Thursday, 19 de December de 2024 ISSN 1519-7670 - Ano 24 - nº 1318

O preço da redução de custos

 

Uma empresa que enfrenta na China ameaças de suicídio coletivo de empregados promete criar 200 mil empregos no Brasil. Nenhum veículo de imprensa do país discute algo além do tamanho do investimento e dos incentivos que o governo prometeu para não deixar escapar o que considera uma grande oportunidade.

A presidente Dilma Rousseff anunciou na China, em abril de 2011, que a taiwanesa Foxconn, fabricante de iPads, investiria US$ 12 bilhões, em cinco anos, para se habilitar a montar no Brasil tabuletas e celulares. O então ministro da Ciência e Tecnologia, Aloizio Mercadante, fez anúncio idêntico.

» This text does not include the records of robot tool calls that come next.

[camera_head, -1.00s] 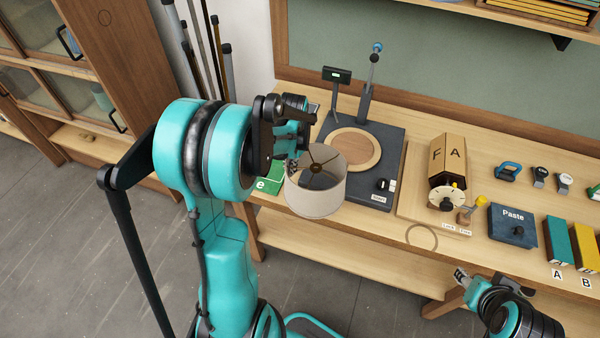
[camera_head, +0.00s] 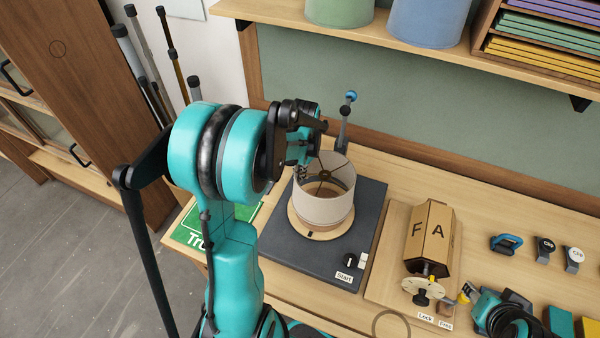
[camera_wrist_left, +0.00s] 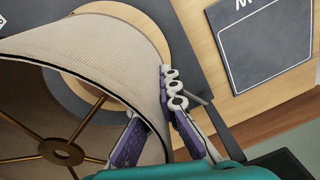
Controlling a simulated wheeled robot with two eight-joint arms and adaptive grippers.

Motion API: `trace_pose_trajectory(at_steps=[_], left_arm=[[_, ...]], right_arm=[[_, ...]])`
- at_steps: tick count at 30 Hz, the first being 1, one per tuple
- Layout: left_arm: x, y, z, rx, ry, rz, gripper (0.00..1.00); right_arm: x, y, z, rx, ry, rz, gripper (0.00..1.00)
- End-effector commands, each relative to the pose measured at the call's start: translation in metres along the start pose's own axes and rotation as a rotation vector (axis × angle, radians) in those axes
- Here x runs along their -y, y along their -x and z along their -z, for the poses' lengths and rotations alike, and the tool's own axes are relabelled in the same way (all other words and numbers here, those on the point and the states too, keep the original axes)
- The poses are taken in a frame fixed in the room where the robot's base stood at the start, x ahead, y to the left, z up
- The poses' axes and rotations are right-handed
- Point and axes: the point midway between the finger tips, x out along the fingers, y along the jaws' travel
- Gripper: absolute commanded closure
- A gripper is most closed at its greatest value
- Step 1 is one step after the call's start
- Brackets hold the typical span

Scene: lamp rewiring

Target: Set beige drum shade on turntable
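The beige drum shade (camera_head: 325,202) is upright, with its open top and brass spider (camera_wrist_left: 62,153) showing. It is over the round wooden turntable (camera_head: 296,226), which sits on a dark base; whether they touch is unclear. The turntable's rim shows behind the shade in the left wrist view (camera_wrist_left: 100,82). My left gripper (camera_head: 303,170) is at the shade's upper left rim. In the left wrist view its fingers (camera_wrist_left: 152,135) are on either side of the shade wall, shut on it. My right gripper (camera_head: 464,292) is at the lower right; its fingertips are too small to read.
The dark base has a Start label (camera_head: 344,276) at its front. A wooden block marked F and A (camera_head: 431,238) stands to the right, with a dial before it. A rod with a blue tip (camera_head: 347,115) rises behind the turntable. A green mat (camera_head: 190,232) lies left.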

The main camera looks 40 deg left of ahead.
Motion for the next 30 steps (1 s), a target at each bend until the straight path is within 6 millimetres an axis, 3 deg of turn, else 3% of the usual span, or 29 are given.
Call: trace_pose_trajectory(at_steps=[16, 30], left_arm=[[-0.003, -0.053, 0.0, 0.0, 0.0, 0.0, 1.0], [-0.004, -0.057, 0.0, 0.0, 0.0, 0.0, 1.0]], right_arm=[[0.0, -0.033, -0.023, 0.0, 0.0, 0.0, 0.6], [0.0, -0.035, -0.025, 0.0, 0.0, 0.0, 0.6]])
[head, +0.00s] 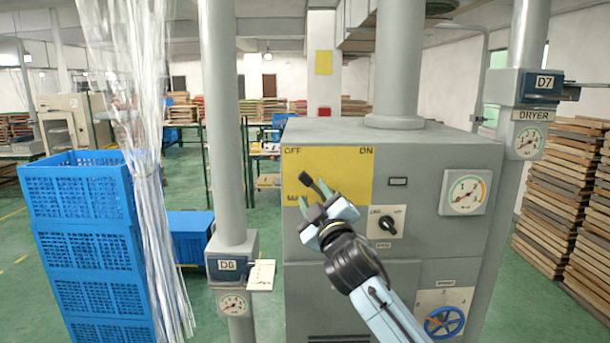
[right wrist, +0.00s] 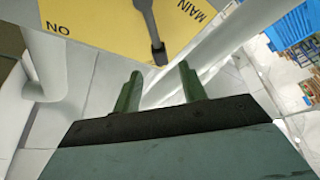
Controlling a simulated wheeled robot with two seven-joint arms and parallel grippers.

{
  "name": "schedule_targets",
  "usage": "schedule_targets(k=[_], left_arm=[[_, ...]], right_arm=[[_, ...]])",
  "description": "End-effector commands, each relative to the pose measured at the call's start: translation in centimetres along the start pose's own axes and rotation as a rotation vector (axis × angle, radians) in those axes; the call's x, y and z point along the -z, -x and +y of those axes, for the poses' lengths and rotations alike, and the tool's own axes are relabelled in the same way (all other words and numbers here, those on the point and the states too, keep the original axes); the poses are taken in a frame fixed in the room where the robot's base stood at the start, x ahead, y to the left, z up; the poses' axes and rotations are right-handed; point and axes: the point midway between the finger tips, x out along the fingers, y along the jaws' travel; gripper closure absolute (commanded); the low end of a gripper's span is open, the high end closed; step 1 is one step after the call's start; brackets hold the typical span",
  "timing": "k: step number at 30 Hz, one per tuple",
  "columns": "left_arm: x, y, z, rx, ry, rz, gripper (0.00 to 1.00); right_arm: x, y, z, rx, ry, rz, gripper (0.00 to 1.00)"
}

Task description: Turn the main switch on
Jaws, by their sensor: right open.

Desde o primeiro momento o aspecto negocial foi questionado pelo Valor, em reportagem de André Borges, que escreveu: “O diretor de uma grande multinacional chegou a classificar o anúncio de ‘farsa’”.

Fábrica em disputa

Em maio, o assunto foi requentado a partir de declarações do presidente da Investe São Paulo, agência do governo estadual, Luciano Almeida. Com direito a foto do ainda vivo Steve Jobs segurando um iPad.

Almeida disse à repórter Talita Moreira, do Valor, que seis milhões de iPads seriam fabricados por ano quando a fábrica da Foxconn, possivelmente uma unidade já existente em Jundiaí, interior paulista, atingisse sua capacidade plena, o que demoraria três a quatro anos. Estariam então empregados quatro a cinco mil funcionários.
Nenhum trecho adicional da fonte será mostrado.